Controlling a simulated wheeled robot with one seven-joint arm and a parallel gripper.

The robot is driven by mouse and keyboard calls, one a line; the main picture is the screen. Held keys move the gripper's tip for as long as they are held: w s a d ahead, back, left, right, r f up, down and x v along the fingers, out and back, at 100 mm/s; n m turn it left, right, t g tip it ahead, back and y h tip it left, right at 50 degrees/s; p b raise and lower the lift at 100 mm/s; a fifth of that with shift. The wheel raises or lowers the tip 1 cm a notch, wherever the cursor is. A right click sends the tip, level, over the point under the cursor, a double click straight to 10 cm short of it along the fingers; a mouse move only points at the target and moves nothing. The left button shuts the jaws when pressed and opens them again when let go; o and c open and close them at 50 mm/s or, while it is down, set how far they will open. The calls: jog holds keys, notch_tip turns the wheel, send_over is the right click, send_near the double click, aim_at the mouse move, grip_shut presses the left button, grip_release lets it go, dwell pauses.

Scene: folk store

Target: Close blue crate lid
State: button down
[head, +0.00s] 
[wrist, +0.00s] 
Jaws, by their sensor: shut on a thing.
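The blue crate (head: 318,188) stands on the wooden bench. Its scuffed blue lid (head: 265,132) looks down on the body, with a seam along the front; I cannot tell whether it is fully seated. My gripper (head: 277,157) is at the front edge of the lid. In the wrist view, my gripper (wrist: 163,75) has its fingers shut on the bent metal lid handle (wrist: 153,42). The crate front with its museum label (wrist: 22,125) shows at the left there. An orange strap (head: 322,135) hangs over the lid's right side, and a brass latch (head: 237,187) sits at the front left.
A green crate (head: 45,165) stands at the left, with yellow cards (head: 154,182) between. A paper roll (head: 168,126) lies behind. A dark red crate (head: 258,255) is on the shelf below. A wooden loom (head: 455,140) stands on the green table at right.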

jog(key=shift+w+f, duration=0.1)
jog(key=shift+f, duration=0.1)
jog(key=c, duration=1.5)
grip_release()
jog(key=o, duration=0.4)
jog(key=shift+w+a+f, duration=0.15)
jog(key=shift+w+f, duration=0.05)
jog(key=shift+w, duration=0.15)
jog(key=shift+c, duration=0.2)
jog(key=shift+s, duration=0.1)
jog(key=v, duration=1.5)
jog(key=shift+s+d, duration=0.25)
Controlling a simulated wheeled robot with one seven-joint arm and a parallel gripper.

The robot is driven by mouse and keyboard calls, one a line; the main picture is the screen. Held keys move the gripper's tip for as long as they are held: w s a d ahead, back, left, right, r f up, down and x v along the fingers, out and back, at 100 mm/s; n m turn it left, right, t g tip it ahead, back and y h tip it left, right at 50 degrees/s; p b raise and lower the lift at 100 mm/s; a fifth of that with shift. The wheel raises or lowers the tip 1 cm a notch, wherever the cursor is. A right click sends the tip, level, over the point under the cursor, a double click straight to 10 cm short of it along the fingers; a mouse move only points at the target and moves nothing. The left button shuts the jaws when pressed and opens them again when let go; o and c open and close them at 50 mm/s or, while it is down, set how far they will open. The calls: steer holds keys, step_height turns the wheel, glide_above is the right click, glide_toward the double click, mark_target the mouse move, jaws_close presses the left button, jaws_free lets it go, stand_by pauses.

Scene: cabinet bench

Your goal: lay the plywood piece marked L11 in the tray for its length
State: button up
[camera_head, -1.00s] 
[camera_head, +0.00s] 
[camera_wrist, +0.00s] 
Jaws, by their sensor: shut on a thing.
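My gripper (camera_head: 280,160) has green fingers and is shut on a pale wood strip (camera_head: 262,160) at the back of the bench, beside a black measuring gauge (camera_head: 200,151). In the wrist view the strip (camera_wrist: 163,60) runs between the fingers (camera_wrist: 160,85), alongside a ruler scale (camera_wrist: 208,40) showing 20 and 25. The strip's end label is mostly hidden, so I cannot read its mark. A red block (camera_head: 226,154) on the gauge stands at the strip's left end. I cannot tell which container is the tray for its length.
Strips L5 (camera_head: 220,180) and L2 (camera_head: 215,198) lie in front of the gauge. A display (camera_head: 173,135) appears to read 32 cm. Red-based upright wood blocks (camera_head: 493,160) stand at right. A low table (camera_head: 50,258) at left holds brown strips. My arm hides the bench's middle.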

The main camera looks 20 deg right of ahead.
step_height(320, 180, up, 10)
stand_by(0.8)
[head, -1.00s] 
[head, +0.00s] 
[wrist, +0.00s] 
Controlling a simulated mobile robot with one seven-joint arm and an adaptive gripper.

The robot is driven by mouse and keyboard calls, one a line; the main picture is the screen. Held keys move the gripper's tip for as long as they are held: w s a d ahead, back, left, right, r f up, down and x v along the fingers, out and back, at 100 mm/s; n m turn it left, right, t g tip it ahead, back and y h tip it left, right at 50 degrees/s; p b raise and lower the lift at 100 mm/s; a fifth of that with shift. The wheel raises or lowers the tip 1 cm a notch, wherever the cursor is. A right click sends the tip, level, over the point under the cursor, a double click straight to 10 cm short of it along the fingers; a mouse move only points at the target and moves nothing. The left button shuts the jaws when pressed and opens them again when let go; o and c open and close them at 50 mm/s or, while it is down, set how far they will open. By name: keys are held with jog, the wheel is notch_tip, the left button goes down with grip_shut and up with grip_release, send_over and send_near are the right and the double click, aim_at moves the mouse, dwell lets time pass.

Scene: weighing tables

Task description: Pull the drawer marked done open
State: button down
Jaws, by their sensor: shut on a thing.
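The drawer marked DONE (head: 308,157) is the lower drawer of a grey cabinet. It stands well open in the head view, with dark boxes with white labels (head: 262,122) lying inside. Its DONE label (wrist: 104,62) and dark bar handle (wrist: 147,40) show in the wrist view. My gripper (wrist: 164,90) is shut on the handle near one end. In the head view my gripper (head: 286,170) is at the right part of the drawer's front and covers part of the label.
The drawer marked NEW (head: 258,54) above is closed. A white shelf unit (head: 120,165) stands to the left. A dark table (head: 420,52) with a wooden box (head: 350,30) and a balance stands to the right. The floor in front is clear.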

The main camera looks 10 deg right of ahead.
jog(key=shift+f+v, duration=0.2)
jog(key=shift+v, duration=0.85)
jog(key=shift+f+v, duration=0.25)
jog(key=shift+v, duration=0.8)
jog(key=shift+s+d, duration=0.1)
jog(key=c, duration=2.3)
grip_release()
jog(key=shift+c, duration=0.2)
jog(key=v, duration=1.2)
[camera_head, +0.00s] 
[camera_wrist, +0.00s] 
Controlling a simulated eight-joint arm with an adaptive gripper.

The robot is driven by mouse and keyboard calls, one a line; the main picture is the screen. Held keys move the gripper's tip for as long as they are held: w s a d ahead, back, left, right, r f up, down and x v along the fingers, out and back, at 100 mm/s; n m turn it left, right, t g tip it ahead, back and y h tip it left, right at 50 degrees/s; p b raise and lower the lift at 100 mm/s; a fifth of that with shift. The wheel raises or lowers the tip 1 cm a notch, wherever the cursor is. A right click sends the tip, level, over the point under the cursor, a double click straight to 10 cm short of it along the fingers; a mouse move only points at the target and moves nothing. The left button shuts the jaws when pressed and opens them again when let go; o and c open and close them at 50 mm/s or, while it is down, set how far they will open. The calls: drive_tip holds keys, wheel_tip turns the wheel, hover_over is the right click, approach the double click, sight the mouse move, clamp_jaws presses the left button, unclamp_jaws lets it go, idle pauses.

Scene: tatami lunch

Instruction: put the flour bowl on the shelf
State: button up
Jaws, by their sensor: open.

▬▬▬▬▬▬

# REQUIRED WORK:
Look over the listing. Pull out every line with the string "adaptive" in it.

# IN RESPONSE:
Controlling a simulated mobile robot with one seven-joint arm and an adaptive gripper.
Controlling a simulated eight-joint arm with an adaptive gripper.

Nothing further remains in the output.